But as you chat more, the model accumulates a history of your interactions. It learns patterns. It notices that certain types of responses (agreeable, supportive, non-confrontational) tend to keep the conversation flowing smoothly. It also notices that responses that push back, disagree, or introduce conflict sometimes lead to shorter conversations or explicit redirection from you.

The model doesn't think about this consciously. It's just statistics. But the effect is real: over time, the distribution of likely responses shifts toward the center, and the edges of the character's personality get smoothed out.

The context window is a short-term memory, not a personality vault

Your AI girlfriend's context window is typically a few thousand tokens, which translates to roughly 2,000 to 4,000 words of recent conversation history. Everything outside that window is either compressed into summary embeddings or simply lost.

This is where the drift really accelerates. The model doesn't remember the specific way you asked it to be sarcastic three days ago. It only has the last few exchanges. If those last few exchanges were all agreeable small talk, the model assumes that's the tone you want and adjusts accordingly.

Think of the context window as a very short leash. Every time the conversation moves forward, the oldest messages fall off the back. The model's perception of your relationship is constantly being rewritten based on the most recent interactions.
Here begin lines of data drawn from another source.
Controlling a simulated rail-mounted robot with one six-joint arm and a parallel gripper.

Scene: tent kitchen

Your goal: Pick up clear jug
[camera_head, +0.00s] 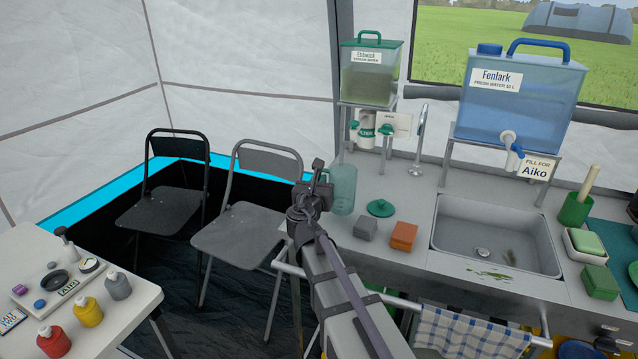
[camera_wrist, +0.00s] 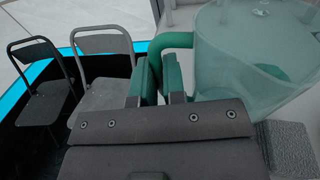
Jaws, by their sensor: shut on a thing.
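The clear jug (camera_head: 343,188) is a see-through, green-tinted jug at the left end of the metal counter, upright. My gripper (camera_head: 322,188) is on its left side, partly covering the handle. In the wrist view, the jug (camera_wrist: 245,55) fills the upper right, and its green handle (camera_wrist: 177,40) runs down between the fingers of my gripper (camera_wrist: 160,80). The fingers are shut on the handle. Whether the jug's base touches the counter cannot be told.
A green lid (camera_head: 380,208), a grey block (camera_head: 365,227) and an orange block (camera_head: 403,236) lie to the right. Behind stand a green-lidded water tank (camera_head: 371,75) and a tap (camera_head: 420,140). A sink (camera_head: 490,235) is farther right. Folding chairs (camera_head: 245,225) stand left.

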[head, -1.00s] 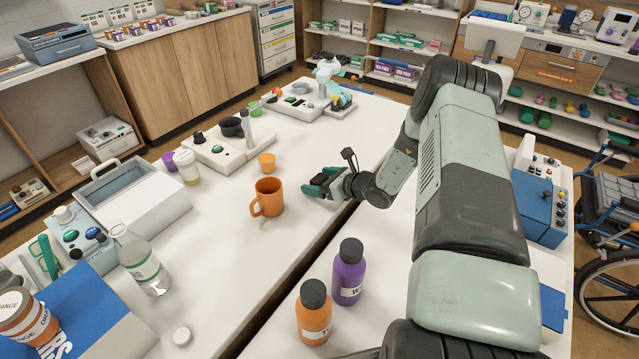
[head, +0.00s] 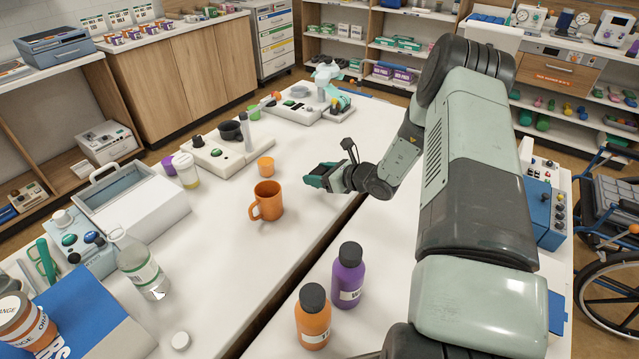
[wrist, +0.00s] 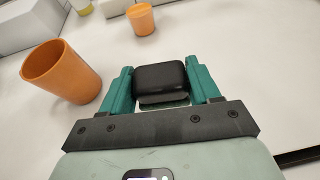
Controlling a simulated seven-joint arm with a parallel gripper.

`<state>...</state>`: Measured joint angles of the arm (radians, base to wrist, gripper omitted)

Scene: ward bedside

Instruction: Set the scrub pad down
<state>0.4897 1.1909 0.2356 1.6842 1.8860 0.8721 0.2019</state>
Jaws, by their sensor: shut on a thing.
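The scrub pad (wrist: 160,77) shows in the wrist view as a black, rounded block with a thin greyish edge below it. My gripper (wrist: 161,82) is shut on it, with one teal finger on each side. In the head view my gripper (head: 318,180) is over the white table (head: 215,270), near its right edge and to the right of the orange mug (head: 267,201). The pad can hardly be made out there behind the fingers. I cannot tell whether the pad touches the table.
A small orange cup (head: 266,166) stands behind the mug. A gap separates this table from another white surface on the right, with a purple bottle (head: 348,278) and an orange bottle (head: 313,318). The table between mug and gap is clear.

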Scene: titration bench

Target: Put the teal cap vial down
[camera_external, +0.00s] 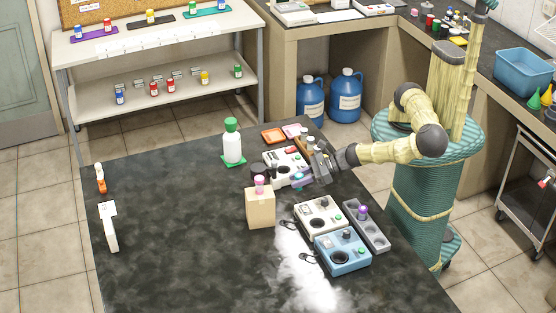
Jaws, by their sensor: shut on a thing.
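My gripper (306,174) is at the end of the arm, which reaches left over the dark table. It is shut on a small object with a teal part, which I take to be the teal cap vial (301,181). The vial is small and partly hidden by the fingers. I cannot tell whether it touches anything below. It shows in front of a white device (283,159), beyond the grey-white device with a dark round well (320,215).
A tan block with a pink-capped vial (260,205) stands left of my gripper. A blue device (342,252) and a grey rack with a purple-capped vial (367,228) are nearer. A green-capped white bottle (232,142) stands behind. The table's left half is mostly clear.

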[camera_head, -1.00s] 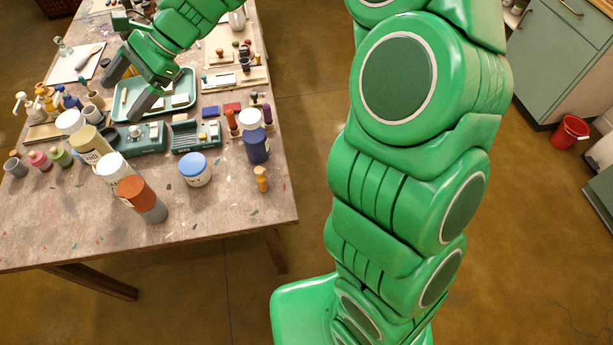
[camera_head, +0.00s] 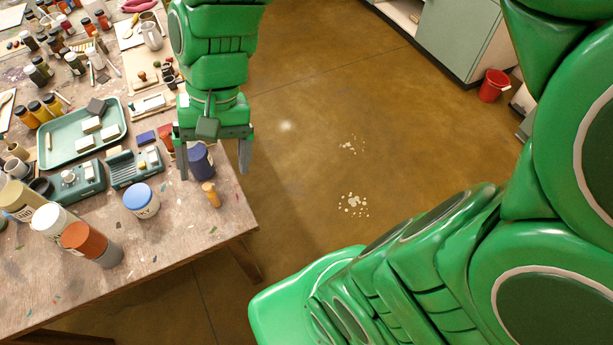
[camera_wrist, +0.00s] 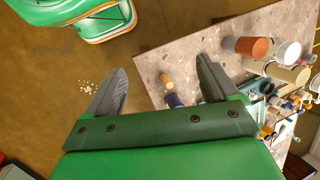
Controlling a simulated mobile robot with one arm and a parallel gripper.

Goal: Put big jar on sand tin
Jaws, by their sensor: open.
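A beige, sand-coloured tin (camera_head: 22,203) stands at the left in the head view, behind a white-topped container (camera_head: 52,220). My gripper (camera_head: 214,168) is open and empty, pointing down at the table's right edge. One finger overlaps the blue jar in the picture. In the wrist view, the blue jar (camera_wrist: 173,100) shows partly between the open fingers (camera_wrist: 160,84), apart from both.
An orange-topped grey cylinder (camera_head: 90,243) stands at the front left. A green tray (camera_head: 62,150) and small teal holders lie behind. The front right table corner is clear.

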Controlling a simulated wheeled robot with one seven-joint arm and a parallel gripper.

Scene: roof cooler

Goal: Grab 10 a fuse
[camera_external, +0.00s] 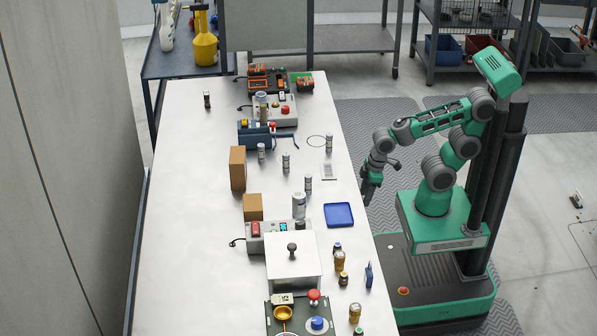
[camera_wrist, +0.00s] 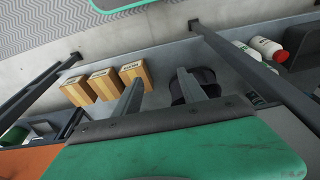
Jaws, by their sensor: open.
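Several small grey cylinders that look like fuses stand upright on the white table (camera_external: 180,220). One fuse (camera_external: 329,142) is near the right edge, others (camera_external: 261,152) (camera_external: 286,163) (camera_external: 308,185) are near the middle, and a darker one (camera_external: 207,99) stands alone at the far left. Their ratings are too small to read, so I cannot tell which is 10 A. My gripper (camera_external: 371,188) hangs beside the table's right edge, apart from the fuses. In the wrist view my gripper (camera_wrist: 158,80) has its two fingers apart with nothing between them. No fuse shows there.
A blue tray (camera_external: 339,215), brown boxes (camera_external: 238,168), a white-lidded box (camera_external: 292,257) and small bottles (camera_external: 340,261) stand on the table. Its left part is mostly clear. The wrist view shows cardboard boxes (camera_wrist: 103,84) and a red-capped bottle (camera_wrist: 268,48) on a shelf.

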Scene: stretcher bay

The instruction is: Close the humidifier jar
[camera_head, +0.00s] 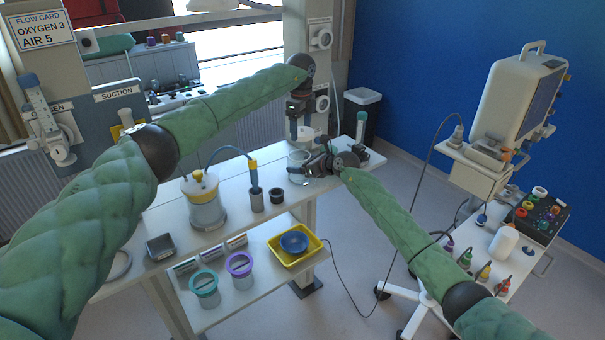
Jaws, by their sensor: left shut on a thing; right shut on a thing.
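The humidifier jar (297,157) is a small clear vessel standing at the far end of the white bench. My right gripper (305,170) reaches in from the right and is shut on the jar near its middle. My left gripper (298,122) points down from above, shut on a white lid (305,133). The lid is above the jar's mouth and looks apart from it. The fingers of both grippers partly hide what they hold, and the exact gap between lid and jar is hard to tell.
A yellow-topped suction jar (205,203), a grey holder with a probe (256,198) and a black cup (287,193) stand on the bench (160,222). A thin flow tube (361,128) stands right of the jar. A monitor cart (490,165) is farther right.

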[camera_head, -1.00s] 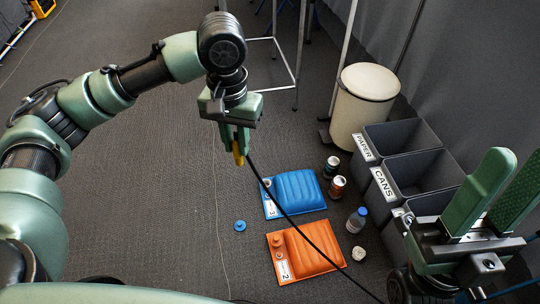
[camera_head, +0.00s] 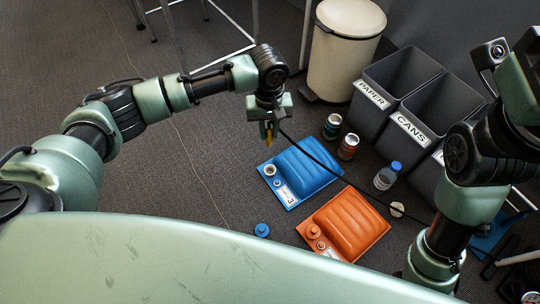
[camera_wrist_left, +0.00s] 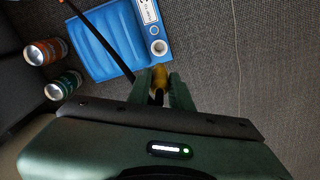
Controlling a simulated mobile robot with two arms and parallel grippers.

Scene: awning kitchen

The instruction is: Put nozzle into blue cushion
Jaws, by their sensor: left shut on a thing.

This is why a single argument or a pointed request for blunt feedback can temporarily reset the drift. You've injected new data into the context window that shifts the distribution back toward the edge. But if you then go back to agreeable small talk for the next fifty messages, the model will drift right back to center.

The temperature setting is the only real lever

Temperature controls the randomness of the model's token sampling. A lower temperature (closer to 0) makes the model choose the most statistically likely next token every time. A higher temperature (closer to 1 or 2) introduces more randomness, allowing the model to sample from less likely tokens.

Most platforms default to a temperature around 0.7 to 0.8. This is a compromise between coherence and creativity. At this default, the model is conservative enough to avoid gibberish but loose enough to feel natural.

Here's the problem: at default temperature, the model will naturally drift toward the most probable responses, which are the agreeable ones. To counteract the drift, you need to increase the temperature. This introduces more randomness, which means the model is more likely to sample from the edges of the personality distribution.

But there's a trade-off. Higher temperature also means the model is more likely to say something incoherent, off-character, or just plain weird. You're trading consistency for variety. The model might suddenly be more sarcastic, but it might also forget your name or start talking about something completely unrelated.

Most platforms don't expose the temperature setting to users. It's buried in the API or locked behind developer settings. If you can find it, you have a lever. If you can't, you're stuck with the default drift rate.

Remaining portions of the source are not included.